Alternatively, you need to know that eventually we have not just $x_{n+1}/x_n>1$, but $x_{n+1}/x_n>a$ for some a > 1.

Since \( L-1 > 0 \) , we can choose some rational ( or irrational) between L-1 and 0. We can choose this number as our \( \varepsilon \). So \( 0< \varepsilon < L-1 \). Using the information given, we can choose some \( n_1 \in \mathbb{N} \) such that for all \( n\geqslant n_1 \) we have

\[ L-\varepsilon < \frac{x_{n+1}}{x_n} < L+\varepsilon \]

Now define \( a= L-\varepsilon \). Since \( \varepsilon < L-1 \) , we have \( 1 < L- \varepsilon \) , so \( \therefore a > 1 \). Hence
\( a < \frac{x_{n+1}}{x_n} \) for some \( a > 1 \) as you suggested. So how does it help ?

 

[alexmahone]

Since \( L-1 > 0 \) , we can choose some rational ( or irrational) between L-1 and 0. We can choose this number as our \( \varepsilon \). So \( 0< \varepsilon < L-1 \). Using the information given, we can choose some \( n_1 \in \mathbb{N} \) such that for all \( n\geqslant n_1 \) we have

\[ L-\varepsilon < \frac{x_{n+1}}{x_n} < L+\varepsilon \]

Now define \( a= L-\varepsilon \). Since \( \varepsilon < L-1 \) , we have \( 1 < L- \varepsilon \) , so \( \therefore a > 1 \). Hence
\( a < \frac{x_{n+1}}{x_n} \) for some \( a > 1 \) as you suggested. So how does it help ?

$\displaystyle x_{n+1}>ax_n$ for $\displaystyle n\ge n_1$

$\displaystyle x_{n_1+k}>a^kx_{n_1}$ for $k>0$ (Use induction)

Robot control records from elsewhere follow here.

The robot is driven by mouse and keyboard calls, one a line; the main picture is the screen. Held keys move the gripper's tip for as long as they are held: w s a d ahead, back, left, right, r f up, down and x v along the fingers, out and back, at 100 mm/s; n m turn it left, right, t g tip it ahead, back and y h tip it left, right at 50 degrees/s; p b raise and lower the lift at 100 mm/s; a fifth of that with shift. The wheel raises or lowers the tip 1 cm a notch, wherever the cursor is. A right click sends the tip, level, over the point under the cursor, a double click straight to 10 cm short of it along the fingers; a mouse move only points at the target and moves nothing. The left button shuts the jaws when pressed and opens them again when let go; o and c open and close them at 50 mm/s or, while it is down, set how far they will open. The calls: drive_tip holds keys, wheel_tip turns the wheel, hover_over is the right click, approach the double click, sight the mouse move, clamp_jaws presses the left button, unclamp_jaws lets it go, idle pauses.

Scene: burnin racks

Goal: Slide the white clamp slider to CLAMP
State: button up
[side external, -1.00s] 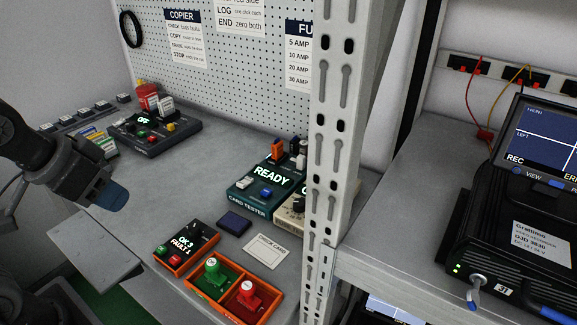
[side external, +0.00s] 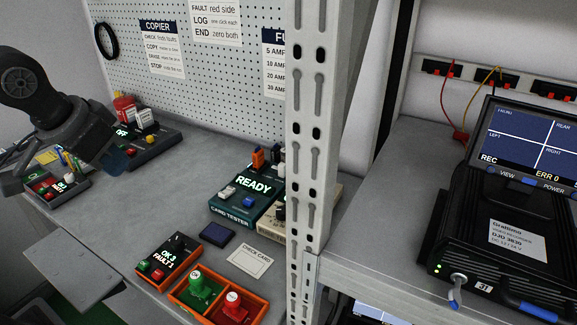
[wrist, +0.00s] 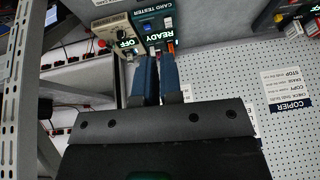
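The teal card tester (side external: 246,203) stands on the bench with its display lit READY. A small white control (side external: 228,191) sits on its top left, beside a blue one; I cannot tell whether it is the clamp slider, and no CLAMP marking is legible. My gripper (side external: 117,161) hangs in the air left of the tester, well apart from it. In the wrist view its two blue fingers (wrist: 157,60) lie close together with a thin gap at most, pointing toward the tester (wrist: 152,18), which appears upside down and partly hidden by them.
A beige box (wrist: 121,38) reading OFF adjoins the tester; a rack post (side external: 307,150) partly hides it in the side view. In front are a dark blue card (side external: 217,230), a CHECK CARD sheet (side external: 249,259) and an orange-edged tray (side external: 203,312). A copier unit (side external: 160,148) stands behind my gripper.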

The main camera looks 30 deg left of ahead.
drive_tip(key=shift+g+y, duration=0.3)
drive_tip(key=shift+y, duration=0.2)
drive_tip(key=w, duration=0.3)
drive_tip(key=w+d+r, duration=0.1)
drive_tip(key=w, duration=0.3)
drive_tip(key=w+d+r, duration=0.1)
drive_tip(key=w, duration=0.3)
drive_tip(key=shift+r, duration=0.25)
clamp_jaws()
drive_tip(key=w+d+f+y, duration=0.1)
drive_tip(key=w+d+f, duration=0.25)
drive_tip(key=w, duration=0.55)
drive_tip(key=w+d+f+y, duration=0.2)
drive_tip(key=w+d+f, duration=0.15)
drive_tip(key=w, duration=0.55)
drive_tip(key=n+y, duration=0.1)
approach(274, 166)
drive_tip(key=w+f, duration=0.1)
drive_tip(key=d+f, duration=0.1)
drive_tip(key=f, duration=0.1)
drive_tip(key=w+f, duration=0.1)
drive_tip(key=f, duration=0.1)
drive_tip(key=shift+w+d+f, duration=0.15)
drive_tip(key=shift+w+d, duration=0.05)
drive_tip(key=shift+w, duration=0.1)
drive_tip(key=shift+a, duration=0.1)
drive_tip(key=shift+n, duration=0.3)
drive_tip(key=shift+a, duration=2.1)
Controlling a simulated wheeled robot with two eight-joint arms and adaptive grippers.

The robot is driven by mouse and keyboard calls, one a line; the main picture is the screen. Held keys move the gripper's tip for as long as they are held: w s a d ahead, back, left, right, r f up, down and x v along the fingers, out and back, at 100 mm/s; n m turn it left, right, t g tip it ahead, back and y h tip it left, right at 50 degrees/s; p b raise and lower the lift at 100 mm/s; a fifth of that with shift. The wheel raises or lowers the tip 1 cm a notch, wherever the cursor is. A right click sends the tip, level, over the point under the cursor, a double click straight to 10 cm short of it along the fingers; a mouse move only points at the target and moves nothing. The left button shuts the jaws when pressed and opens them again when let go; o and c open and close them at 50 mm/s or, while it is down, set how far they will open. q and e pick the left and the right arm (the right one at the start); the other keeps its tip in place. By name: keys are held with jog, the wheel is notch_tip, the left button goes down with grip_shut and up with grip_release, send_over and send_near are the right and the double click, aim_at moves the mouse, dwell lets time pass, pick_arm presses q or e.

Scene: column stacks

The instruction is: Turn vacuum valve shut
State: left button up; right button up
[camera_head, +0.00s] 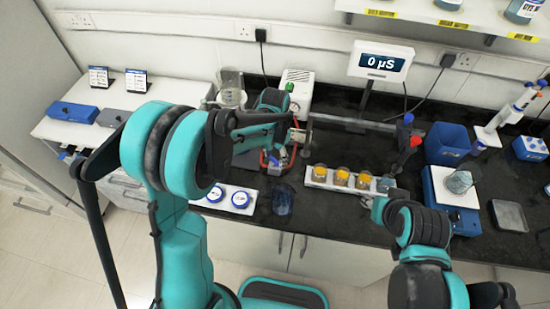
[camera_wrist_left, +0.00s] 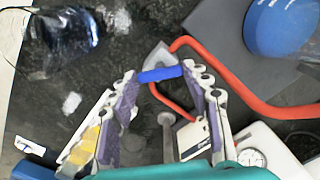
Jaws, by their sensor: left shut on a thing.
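The vacuum valve's blue handle (camera_wrist_left: 158,75) is a short bar between the fingertips of my left gripper (camera_wrist_left: 160,77) in the left wrist view. The gripper is shut on it. A pale grey valve body (camera_wrist_left: 157,58) sits just beyond the handle, with a red hose (camera_wrist_left: 235,92) running from it. In the head view my left gripper (camera_head: 287,148) is low beside the red hose (camera_head: 266,161), and my arm partly hides the valve. My right gripper (camera_head: 375,201) is at the bench's front, near the rack of jars; its finger opening is unclear.
A white pump box (camera_head: 298,88) stands behind the valve; its gauge (camera_wrist_left: 251,158) shows in the wrist view. A clear dark-blue vessel (camera_head: 283,199) is in front. A white rack (camera_head: 345,183) with orange-filled jars and a blue scale (camera_head: 450,198) stand to the right.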

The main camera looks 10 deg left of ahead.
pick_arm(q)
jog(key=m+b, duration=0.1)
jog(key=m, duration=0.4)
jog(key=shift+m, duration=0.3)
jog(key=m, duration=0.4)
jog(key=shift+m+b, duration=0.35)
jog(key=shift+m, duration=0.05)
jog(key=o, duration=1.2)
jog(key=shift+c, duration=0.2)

Since $\displaystyle a>1$, $\displaystyle a^k$ can be made arbitrarily large by choosing a large enough $\displaystyle k$. Can you finish off?

 

[issacnewton]

Ah, I see \( (x_{n+1}) \) is 1 tail of sequence \( x_n \) and by the related theorem both converge to the same number. So ok, that proves that
\( X \) doesn't converge to any number. Now what about the boundedness, since even divergent sequences are bounded ...

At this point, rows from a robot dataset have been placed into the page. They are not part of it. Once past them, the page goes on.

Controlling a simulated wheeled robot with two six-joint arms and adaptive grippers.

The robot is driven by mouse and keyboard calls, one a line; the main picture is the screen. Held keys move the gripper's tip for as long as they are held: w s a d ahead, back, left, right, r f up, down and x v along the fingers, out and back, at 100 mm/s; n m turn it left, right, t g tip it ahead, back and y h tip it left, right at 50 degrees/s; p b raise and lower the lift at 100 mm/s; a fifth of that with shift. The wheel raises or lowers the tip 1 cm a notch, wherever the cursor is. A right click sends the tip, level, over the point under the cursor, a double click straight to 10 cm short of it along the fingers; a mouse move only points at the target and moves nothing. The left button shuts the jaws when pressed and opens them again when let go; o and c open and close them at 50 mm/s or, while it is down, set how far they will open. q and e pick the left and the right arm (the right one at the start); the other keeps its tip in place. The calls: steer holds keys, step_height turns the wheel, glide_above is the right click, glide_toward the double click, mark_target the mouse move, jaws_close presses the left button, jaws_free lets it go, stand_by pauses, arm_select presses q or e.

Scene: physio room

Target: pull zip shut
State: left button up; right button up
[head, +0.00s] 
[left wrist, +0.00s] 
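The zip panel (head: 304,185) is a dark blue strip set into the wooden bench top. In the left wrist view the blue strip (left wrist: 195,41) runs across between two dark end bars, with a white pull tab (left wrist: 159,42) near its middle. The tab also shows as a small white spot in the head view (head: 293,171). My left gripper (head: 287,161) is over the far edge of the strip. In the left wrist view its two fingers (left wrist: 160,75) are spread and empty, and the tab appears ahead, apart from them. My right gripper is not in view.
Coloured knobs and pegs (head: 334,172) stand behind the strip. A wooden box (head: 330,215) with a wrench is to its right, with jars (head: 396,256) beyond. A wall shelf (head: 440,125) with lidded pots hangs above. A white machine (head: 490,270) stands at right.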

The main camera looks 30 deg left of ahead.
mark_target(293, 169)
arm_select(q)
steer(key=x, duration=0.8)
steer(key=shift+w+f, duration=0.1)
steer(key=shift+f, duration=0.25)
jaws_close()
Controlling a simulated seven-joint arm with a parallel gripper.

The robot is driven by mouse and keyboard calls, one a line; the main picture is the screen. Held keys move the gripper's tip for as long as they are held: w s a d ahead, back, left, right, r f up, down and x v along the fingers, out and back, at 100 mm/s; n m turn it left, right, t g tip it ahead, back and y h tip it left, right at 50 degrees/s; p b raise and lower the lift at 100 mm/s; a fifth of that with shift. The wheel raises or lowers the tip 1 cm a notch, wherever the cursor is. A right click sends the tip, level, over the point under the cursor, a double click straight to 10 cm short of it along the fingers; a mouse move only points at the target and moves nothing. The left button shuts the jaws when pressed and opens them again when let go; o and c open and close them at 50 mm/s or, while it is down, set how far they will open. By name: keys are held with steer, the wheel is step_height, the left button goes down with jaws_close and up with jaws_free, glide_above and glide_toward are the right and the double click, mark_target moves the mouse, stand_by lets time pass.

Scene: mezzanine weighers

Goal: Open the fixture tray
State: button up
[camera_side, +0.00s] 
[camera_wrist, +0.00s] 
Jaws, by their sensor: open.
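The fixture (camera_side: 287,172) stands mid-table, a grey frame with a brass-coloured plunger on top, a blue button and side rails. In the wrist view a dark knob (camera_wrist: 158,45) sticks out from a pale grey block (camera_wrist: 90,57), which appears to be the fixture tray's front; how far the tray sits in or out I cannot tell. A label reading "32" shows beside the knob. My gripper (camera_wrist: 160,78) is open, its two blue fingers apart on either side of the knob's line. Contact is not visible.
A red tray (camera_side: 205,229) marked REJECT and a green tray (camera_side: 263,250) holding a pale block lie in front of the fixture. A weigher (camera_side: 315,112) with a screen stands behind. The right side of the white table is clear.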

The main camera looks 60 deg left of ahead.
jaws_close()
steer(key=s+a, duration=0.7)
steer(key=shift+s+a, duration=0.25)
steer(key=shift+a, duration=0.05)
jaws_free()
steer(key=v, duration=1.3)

---------- Post added at 11:41 PM ---------- Previous post was at 11:25 PM ----------

Alex, yes I will work on it. Just a quick question. Assuming I prove that \( a^k \) can be made arbitrarily large. That is, given any \( M>0 \), we can get \( k \) such that \( a^k > M \). That means \( a^k x_{n_1} > M x_{n_1} \) since \( x_{n_1} > 0 \). Now how does it help to show that
\( x_{n_1+k} > M \) ?

 

[alexmahone]

Alex, yes I will work on it. Just a quick question. Assuming I prove that \( a^k \) can be made arbitrarily large. That is, given any \( M>0 \), we can get \( k \) such that \( a^k > M \). That means \( a^k x_{n_1} > M x_{n_1} \) since \( x_{n_1} > 0 \). Now how does it help to show that
\( x_{n_1+k} > M \) ?

Given any $M>0$,

$x_n>M$ for $n>n_1$

if $\displaystyle x_{n_1+k}>M$

if $\displaystyle a^kx_{n_1}>M$

if $\displaystyle a^k>\frac{M}{x_{n_1}}$

if $\displaystyle k>\log_a\frac{M}{x_{n_1}}$

if $\displaystyle n>n_1+\log_a\frac{M}{x_{n_1}}$

This completes the proof that $X$ is not bounded.

 

[issacnewton]

here is another approach. since \( \forall n\in \mathbb{N}\; x_n > 0 \), define a new sequence. \( t_n = \frac{1}{x_n} \). So \( \frac{t_{n+1}}{t_n} = \frac{x_n}{x_{n+1}} \). Now define another sequence, \( z_n =\frac{t_{n+1}}{t_n} \). So \( z_n=\frac{1}{(\frac{x_{n+1}}{x_n})} \). Now for all n in N, we have \( \frac{x_{n+1}}{x_n} > 0 \). and \( \lim \frac{x_{n+1}}{x_n} = L \neq 0 \). So we can use the limit theorem for the quotient. And we get \( \lim \frac{t_{n+1}}{t_n}= \frac{1}{\lim \frac{x_{n+1}}{x_n} } = \frac{1}{L} < 1 \). Since \( \forall n\in \mathbb{N}\; x_n > 0 \), we have
\( \forall n\in \mathbb{N}\; t_n > 0 \). So with the help of another theorem, it follows that \( \lim (t_n) = 0 \). Now to prove that \( X \) is not bounded, let \( M>0 \) be arbitrary. So \( \frac{1}{M} > 0 \). Since \( \lim (t_n) = 0 \), there exists \( n_1\in \mathbb{N} \) such that , for all \( n\geqslant n_1\), we have \( |t_n| < \frac{1}{M} \). Since \( t_n > 0 \) for all n, we have \( t_n < \frac{1}{M} \). Which means \( \frac{1}{x_n}<\frac{1}{M} \)
\(\Rightarrow x_n > M \). So \( \exists n_1\in \mathbb{N}\; \forall n\geqslant n_1 \; (x_n > M )\). Since M is arbitrary, this proves that \( X\) is not bounded and hence not convergent.